# PROBLEM STATEMENT
What is needed here is an exact copy of every entry.

Lines of data:
**********
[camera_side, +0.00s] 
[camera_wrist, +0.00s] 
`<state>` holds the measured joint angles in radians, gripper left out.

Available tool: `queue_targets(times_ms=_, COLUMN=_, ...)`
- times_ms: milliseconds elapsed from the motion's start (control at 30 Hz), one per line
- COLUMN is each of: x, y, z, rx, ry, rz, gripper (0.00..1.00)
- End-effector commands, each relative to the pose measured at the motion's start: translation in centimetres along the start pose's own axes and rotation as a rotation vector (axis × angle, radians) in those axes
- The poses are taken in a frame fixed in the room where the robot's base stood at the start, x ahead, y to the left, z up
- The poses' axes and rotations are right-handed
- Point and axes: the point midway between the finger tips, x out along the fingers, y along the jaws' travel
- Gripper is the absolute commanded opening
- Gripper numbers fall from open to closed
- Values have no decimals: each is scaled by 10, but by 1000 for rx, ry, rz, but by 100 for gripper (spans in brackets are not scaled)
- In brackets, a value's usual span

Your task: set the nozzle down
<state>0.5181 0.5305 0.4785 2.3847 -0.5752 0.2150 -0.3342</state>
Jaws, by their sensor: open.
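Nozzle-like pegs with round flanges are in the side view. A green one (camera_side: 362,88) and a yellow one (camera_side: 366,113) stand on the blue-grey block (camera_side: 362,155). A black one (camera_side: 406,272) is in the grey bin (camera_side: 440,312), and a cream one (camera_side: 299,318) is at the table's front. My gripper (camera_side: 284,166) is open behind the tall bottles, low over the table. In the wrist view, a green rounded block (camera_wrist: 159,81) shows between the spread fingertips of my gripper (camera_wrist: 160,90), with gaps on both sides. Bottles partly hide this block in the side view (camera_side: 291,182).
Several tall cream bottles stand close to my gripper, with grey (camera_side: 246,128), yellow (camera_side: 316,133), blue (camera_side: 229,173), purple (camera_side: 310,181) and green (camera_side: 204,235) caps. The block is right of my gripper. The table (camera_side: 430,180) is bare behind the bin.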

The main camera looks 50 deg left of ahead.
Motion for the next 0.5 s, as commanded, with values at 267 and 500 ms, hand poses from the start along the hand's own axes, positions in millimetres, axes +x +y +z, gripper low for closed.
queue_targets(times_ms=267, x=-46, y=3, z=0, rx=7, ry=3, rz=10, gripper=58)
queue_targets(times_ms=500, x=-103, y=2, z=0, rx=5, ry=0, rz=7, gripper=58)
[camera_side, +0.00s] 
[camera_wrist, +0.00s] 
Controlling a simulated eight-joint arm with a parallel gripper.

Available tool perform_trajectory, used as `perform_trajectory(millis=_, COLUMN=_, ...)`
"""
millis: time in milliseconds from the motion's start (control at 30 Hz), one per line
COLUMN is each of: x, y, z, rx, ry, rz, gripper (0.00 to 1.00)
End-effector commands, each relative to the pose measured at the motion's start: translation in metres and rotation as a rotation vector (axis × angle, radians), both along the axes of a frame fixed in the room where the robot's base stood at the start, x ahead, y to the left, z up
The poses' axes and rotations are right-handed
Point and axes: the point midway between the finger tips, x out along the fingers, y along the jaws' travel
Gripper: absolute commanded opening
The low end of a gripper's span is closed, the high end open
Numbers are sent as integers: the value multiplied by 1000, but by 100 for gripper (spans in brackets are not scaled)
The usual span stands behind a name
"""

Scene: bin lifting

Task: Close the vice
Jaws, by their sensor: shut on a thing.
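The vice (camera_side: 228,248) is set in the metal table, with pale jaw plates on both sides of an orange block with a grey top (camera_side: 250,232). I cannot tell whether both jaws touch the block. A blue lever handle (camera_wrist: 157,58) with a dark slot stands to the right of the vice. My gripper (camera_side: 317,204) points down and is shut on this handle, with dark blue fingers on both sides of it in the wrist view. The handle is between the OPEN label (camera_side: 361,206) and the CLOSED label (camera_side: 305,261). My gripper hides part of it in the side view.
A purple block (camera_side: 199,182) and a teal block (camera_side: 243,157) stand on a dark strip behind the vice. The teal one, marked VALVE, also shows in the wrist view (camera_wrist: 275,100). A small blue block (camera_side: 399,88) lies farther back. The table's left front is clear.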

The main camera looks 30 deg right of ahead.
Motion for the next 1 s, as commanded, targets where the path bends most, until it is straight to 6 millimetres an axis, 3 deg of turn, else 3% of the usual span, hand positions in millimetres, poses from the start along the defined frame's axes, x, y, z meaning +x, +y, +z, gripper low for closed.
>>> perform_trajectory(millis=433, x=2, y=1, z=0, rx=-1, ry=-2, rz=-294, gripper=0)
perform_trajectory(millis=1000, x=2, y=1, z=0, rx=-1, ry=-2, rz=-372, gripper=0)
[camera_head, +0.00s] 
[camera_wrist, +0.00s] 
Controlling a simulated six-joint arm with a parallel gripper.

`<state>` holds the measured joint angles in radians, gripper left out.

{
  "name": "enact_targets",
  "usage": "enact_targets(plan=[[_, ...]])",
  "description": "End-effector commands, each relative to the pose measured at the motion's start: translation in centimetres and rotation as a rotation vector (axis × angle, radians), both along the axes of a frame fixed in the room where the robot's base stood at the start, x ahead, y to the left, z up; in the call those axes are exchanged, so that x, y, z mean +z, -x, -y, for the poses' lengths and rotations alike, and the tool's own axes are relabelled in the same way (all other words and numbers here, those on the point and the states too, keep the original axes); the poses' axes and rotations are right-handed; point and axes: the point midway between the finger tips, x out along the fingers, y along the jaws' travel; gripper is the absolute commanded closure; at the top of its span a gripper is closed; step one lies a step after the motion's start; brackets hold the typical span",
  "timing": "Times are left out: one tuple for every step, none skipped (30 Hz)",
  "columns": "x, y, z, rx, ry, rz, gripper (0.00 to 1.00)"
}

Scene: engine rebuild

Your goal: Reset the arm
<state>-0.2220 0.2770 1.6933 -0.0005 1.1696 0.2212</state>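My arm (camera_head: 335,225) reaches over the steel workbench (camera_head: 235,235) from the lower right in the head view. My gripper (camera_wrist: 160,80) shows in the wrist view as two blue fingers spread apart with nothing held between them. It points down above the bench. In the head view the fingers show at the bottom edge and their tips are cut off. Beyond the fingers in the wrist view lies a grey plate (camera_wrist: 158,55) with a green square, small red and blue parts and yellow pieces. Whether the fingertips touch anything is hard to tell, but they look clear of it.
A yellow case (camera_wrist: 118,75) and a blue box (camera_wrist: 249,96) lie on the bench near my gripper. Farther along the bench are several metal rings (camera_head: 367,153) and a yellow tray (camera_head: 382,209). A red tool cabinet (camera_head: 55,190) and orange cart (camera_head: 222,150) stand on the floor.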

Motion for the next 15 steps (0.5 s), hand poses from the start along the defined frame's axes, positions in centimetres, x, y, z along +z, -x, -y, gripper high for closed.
**********
# PROBLEM SOLUTION
[camera_side, +0.00s] 
[camera_wrist, +0.00s] 
`<state>` holds the measured joint angles in radians, gripper left out.

Available tool: `queue_targets(times_ms=_, COLUMN=_, ...)`
- times_ms: milliseconds elapsed from the motion's start (control at 30 Hz), one per line
- COLUMN is each of: x, y, z, rx, ry, rz, gripper (0.00..1.00)
- End-effector commands, each relative to the pose measured at the motion's start: translation in centimetres along the start pose's own axes and rotation as a rotation vector (axis × angle, radians) in those axes
- The poses are taken in a frame fixed in the room where the robot's base stood at the start, x ahead, y to the left, z up
- The poses' axes and rotations are right-handed
- Point and axes: the point midway between the finger tips, x out along the fingers, y along the jaws' travel
- Gripper is the absolute commanded opening
- Gripper numbers fall from open to closed
- Values have no decimals: each is scaled by 10, but by 1000 for rx, ry, rz, but by 100 for gripper (spans in brackets are not scaled)
- In brackets, a value's usual span

Your task: set the nozzle down
<state>0.5181 0.5305 0.4785 2.3847 -0.5752 0.2150 -0.3342</state>
Jaws, by their sensor: open.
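Nozzle-like pegs with round flanges are in the side view. A green one (camera_side: 362,88) and a yellow one (camera_side: 366,113) stand on the blue-grey block (camera_side: 362,155). A black one (camera_side: 406,272) is in the grey bin (camera_side: 440,312), and a cream one (camera_side: 299,318) is at the table's front. My gripper (camera_side: 284,166) is open behind the tall bottles, low over the table. In the wrist view, a green rounded block (camera_wrist: 159,81) shows between the spread fingertips of my gripper (camera_wrist: 160,90), with gaps on both sides. Bottles partly hide this block in the side view (camera_side: 291,182).
Several tall cream bottles stand close to my gripper, with grey (camera_side: 246,128), yellow (camera_side: 316,133), blue (camera_side: 229,173), purple (camera_side: 310,181) and green (camera_side: 204,235) caps. The block is right of my gripper. The table (camera_side: 430,180) is bare behind the bin.

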The main camera looks 50 deg left of ahead.
Motion for the next 0.5 s, as commanded, with values at 267 and 500 ms, hand poses from the start along the hand's own axes, positions in millimetres, axes +x +y +z, gripper low for closed.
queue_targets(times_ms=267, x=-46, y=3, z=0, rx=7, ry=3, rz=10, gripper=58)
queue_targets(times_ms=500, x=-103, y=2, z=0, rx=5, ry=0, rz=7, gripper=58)
[camera_side, +0.00s] 
[camera_wrist, +0.00s] 
Controlling a simulated eight-joint arm with a parallel gripper.

Available tool perform_trajectory, used as `perform_trajectory(millis=_, COLUMN=_, ...)`
"""
millis: time in milliseconds from the motion's start (control at 30 Hz), one per line
COLUMN is each of: x, y, z, rx, ry, rz, gripper (0.00 to 1.00)
End-effector commands, each relative to the pose measured at the motion's start: translation in metres and rotation as a rotation vector (axis × angle, radians), both along the axes of a frame fixed in the room where the robot's base stood at the start, x ahead, y to the left, z up
The poses' axes and rotations are right-handed
Point and axes: the point midway between the finger tips, x out along the fingers, y along the jaws' travel
Gripper: absolute commanded opening
The low end of a gripper's span is closed, the high end open
Numbers are sent as integers: the value multiplied by 1000, but by 100 for gripper (spans in brackets are not scaled)
The usual span stands behind a name
"""

Scene: bin lifting

Task: Close the vice
Jaws, by their sensor: shut on a thing.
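The vice (camera_side: 228,248) is set in the metal table, with pale jaw plates on both sides of an orange block with a grey top (camera_side: 250,232). I cannot tell whether both jaws touch the block. A blue lever handle (camera_wrist: 157,58) with a dark slot stands to the right of the vice. My gripper (camera_side: 317,204) points down and is shut on this handle, with dark blue fingers on both sides of it in the wrist view. The handle is between the OPEN label (camera_side: 361,206) and the CLOSED label (camera_side: 305,261). My gripper hides part of it in the side view.
A purple block (camera_side: 199,182) and a teal block (camera_side: 243,157) stand on a dark strip behind the vice. The teal one, marked VALVE, also shows in the wrist view (camera_wrist: 275,100). A small blue block (camera_side: 399,88) lies farther back. The table's left front is clear.

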The main camera looks 30 deg right of ahead.
Motion for the next 1 s, as commanded, targets where the path bends most, until it is straight to 6 millimetres an axis, 3 deg of turn, else 3% of the usual span, hand positions in millimetres, poses from the start along the defined frame's axes, x, y, z meaning +x, +y, +z, gripper low for closed.
>>> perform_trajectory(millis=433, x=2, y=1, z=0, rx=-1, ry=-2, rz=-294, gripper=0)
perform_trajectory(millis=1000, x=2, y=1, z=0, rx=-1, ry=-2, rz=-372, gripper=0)
[camera_head, +0.00s] 
[camera_wrist, +0.00s] 
Controlling a simulated six-joint arm with a parallel gripper.

`<state>` holds the measured joint angles in radians, gripper left out.

{
  "name": "enact_targets",
  "usage": "enact_targets(plan=[[_, ...]])",
  "description": "End-effector commands, each relative to the pose measured at the motion's start: translation in centimetres and rotation as a rotation vector (axis × angle, radians), both along the axes of a frame fixed in the room where the robot's base stood at the start, x ahead, y to the left, z up; in the call those axes are exchanged, so that x, y, z mean +z, -x, -y, for the poses' lengths and rotations alike, and the tool's own axes are relabelled in the same way (all other words and numbers here, those on the point and the states too, keep the original axes); the poses' axes and rotations are right-handed; point and axes: the point midway between the finger tips, x out along the fingers, y along the jaws' travel; gripper is the absolute commanded closure; at the top of its span a gripper is closed; step one lies a step after the motion's start; brackets hold the typical span",
  "timing": "Times are left out: one tuple for every step, none skipped (30 Hz)",
  "columns": "x, y, z, rx, ry, rz, gripper (0.00 to 1.00)"
}

Scene: engine rebuild

Your goal: Reset the arm
<state>-0.2220 0.2770 1.6933 -0.0005 1.1696 0.2212</state>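My arm (camera_head: 335,225) reaches over the steel workbench (camera_head: 235,235) from the lower right in the head view. My gripper (camera_wrist: 160,80) shows in the wrist view as two blue fingers spread apart with nothing held between them. It points down above the bench. In the head view the fingers show at the bottom edge and their tips are cut off. Beyond the fingers in the wrist view lies a grey plate (camera_wrist: 158,55) with a green square, small red and blue parts and yellow pieces. Whether the fingertips touch anything is hard to tell, but they look clear of it.
A yellow case (camera_wrist: 118,75) and a blue box (camera_wrist: 249,96) lie on the bench near my gripper. Farther along the bench are several metal rings (camera_head: 367,153) and a yellow tray (camera_head: 382,209). A red tool cabinet (camera_head: 55,190) and orange cart (camera_head: 222,150) stand on the floor.

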Motion for the next 15 steps (0.5 s), hand poses from the start along the defined frame's axes, positions in centimetres, x, y, z along +z, -x, -y, gripper high for closed.

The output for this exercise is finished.